▸ Task brief
Carry none of the pictures over; write out the complete data exactly.

▸ Information supplied
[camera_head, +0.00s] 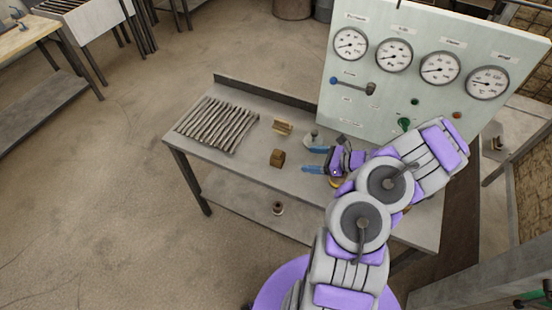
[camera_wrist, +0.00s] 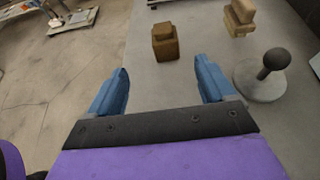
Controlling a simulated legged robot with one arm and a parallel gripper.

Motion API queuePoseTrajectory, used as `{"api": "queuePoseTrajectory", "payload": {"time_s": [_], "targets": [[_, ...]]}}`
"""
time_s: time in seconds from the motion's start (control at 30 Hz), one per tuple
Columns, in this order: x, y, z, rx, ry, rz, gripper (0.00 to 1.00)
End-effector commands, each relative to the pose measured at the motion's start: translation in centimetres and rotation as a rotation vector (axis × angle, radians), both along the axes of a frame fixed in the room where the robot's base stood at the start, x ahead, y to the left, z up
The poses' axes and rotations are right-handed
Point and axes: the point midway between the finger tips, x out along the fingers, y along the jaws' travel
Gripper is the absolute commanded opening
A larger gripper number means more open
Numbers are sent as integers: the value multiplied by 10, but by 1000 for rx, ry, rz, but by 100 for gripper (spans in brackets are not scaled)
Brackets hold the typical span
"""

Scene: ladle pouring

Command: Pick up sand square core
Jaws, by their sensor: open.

▸ In response
[camera_head, +0.00s] 
[camera_wrist, +0.00s] 
Controlling a simulated legged robot with one arm and a parallel gripper.

Motion API queuePoseTrajectory, used as `{"api": "queuePoseTrajectory", "payload": {"time_s": [_], "targets": [[_, ...]]}}`
"""
time_s: time in seconds from the motion's start (control at 30 Hz), one per tuple
Columns, in this order: x, y, z, rx, ry, rz, gripper (0.00 to 1.00)
End-effector commands, each relative to the pose measured at the motion's start: translation in centimetres and rotation as a rotation vector (axis × angle, radians), both along the axes of a frame fixed in the room where the robot's base stood at the start, x ahead, y to the left, z up
The poses' axes and rotations are right-handed
Point and axes: the point midway between the finger tips, x out along the fingers, y along the jaws' travel
Gripper is the absolute commanded opening
A larger gripper number means more open
Numbers are sent as integers: the value multiplied by 10, but by 1000 for rx, ry, rz, but by 100 for gripper (spans in brackets are not scaled)
Brackets hold the typical span
"""

Scene: ladle pouring

Command: Pick up sand square core
Jaws, by their sensor: open.

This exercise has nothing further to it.